Pour nous aider à sortir de nos préjugés sur les touristes, une des issues pourrait être d’aller voir dans le passé, au début de la littérature inspirée par le tourisme.
Charles Louandre, essayiste du XIXe siècle, a écrit quelques articles dans La revue des deux mondes qu’il intitulait « Statistique littéraire de la production intellectuelle ».
Entre la géographie et l’histoire, il intercale les récits de voyage. Il parle des grands voyages faits avec Napoléon et de la littérature des explorateurs. Mais il traite d’un autre type de voyageur. Si le désir d’aventure attire des hommes dans de grandes solitudes,
« la simple curiosité, le désir de connaître des lieux illustrés par de grands souvenirs, le charme des beaux paysages et même l’attrait des bonnes tables peuplent chaque année toutes les routes de l’Europe d’un nombre considérable et toujours croissant de voyageurs qui courent le monde civilisé sous la sauvegarde du passeport par les chemins de fer ou les voitures publiques, et s’arrêtent là où finissent les hôtelleries et les routes carrossables. »

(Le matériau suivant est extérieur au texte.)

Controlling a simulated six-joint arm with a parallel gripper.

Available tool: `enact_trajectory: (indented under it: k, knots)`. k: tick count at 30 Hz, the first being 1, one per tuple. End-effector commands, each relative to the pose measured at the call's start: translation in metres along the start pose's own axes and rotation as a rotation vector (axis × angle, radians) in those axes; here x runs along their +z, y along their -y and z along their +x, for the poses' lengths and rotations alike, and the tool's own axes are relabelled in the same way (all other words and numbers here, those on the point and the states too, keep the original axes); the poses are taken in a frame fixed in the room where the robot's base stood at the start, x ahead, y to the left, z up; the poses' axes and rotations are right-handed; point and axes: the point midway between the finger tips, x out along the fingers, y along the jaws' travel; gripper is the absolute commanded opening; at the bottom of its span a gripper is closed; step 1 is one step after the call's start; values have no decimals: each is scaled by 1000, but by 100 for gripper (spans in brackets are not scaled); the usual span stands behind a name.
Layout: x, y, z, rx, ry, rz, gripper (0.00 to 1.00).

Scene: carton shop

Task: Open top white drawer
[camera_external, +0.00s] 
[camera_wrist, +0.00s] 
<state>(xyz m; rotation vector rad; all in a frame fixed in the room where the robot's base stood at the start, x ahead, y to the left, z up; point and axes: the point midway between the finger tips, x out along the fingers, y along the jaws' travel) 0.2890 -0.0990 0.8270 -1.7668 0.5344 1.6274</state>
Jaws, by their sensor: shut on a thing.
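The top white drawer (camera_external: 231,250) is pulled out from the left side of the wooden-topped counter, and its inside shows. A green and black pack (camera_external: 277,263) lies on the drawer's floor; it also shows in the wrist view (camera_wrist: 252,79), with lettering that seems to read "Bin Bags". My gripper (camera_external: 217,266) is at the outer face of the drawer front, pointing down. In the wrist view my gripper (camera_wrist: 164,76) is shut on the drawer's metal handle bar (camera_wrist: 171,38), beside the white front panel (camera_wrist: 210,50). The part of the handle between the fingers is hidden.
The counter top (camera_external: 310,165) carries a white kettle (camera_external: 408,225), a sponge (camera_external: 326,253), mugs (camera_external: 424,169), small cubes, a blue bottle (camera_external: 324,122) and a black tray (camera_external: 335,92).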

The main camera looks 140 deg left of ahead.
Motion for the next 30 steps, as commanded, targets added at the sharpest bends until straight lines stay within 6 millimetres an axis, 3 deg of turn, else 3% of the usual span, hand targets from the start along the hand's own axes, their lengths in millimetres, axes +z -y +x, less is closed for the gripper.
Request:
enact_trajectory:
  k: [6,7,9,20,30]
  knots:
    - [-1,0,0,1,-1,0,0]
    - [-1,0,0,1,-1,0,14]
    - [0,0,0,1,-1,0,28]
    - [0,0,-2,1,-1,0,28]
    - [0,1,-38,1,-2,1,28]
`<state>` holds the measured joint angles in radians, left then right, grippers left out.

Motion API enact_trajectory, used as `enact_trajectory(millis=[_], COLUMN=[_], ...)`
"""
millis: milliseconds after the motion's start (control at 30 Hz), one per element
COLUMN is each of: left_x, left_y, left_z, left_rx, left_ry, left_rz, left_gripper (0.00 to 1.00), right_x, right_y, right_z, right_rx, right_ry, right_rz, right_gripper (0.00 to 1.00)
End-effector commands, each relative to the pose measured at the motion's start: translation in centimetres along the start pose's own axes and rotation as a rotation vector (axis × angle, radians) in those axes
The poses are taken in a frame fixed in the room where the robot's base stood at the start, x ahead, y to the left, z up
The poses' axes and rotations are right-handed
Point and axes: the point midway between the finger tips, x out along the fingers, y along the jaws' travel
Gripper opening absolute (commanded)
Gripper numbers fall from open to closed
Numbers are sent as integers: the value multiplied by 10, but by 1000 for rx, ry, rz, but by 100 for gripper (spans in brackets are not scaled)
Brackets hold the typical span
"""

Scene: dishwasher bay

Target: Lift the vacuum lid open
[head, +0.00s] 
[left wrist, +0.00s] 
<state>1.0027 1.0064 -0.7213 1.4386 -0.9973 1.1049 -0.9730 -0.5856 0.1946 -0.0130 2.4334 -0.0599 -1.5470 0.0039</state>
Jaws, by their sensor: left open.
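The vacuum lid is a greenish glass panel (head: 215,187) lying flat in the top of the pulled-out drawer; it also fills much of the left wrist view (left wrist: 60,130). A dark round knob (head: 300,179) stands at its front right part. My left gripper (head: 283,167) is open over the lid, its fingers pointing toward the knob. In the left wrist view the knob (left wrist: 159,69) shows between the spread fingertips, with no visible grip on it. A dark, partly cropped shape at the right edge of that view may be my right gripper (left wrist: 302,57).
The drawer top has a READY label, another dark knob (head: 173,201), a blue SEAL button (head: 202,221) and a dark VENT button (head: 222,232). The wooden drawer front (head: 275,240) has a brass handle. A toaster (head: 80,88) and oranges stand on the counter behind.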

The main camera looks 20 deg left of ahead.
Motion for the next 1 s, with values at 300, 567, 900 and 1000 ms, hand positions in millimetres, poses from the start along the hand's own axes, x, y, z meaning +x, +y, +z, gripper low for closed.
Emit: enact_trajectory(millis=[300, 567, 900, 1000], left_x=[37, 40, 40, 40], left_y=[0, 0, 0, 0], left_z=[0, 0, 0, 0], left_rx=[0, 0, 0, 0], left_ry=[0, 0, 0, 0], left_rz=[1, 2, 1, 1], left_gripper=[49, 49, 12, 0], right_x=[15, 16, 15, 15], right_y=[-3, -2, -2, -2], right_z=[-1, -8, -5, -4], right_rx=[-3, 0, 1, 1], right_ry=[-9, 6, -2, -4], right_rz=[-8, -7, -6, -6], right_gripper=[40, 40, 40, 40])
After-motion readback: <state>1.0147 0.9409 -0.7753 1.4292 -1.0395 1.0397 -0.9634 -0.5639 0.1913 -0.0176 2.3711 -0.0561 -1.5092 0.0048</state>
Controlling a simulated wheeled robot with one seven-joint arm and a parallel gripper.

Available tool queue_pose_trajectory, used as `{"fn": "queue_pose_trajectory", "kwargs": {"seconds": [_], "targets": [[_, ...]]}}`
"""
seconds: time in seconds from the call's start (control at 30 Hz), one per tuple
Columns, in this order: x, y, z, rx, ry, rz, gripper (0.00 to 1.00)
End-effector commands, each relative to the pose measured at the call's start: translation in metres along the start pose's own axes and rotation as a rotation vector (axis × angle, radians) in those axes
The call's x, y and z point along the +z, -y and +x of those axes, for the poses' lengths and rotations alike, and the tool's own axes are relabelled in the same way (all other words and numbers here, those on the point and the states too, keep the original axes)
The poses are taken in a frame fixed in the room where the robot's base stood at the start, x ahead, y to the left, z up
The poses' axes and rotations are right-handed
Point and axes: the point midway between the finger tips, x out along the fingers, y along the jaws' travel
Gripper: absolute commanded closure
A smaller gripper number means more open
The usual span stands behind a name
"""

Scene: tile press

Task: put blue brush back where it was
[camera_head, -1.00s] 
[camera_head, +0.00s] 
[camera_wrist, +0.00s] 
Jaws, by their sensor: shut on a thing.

C’est une définition possible du tourisme : se déplacer dans tous les espaces investis par les transports mécaniques. Le plus beau arrive juste après :
« Cette seconde espèce forme le genre touriste, qui lui-même se subdivise en une foule de variétés, telles que le touriste romantique, le touriste archéologique, le touriste politique, etc. De ces nombreuses variétés sont les Guides, les Promenades, les Séjours, les Scènes et les Souvenirs de telle ou telle contrée, et enfin les Impressions de voyage, dans lesquelles le touriste parle de tout et principalement de lui-même. » Revue des deux mondes, n°4, 1847
De qui parle-t-il, exactement ? D’ouvrages en vogue écrits pas des gens comme Stendhal, Georges Sand, Gérard de Nerval, Flora Tristan. Nous connaissions déjà les Mémoires d’un touriste de Stendhal, mais c’est un mouvement d’une plus grande ampleur que prévu.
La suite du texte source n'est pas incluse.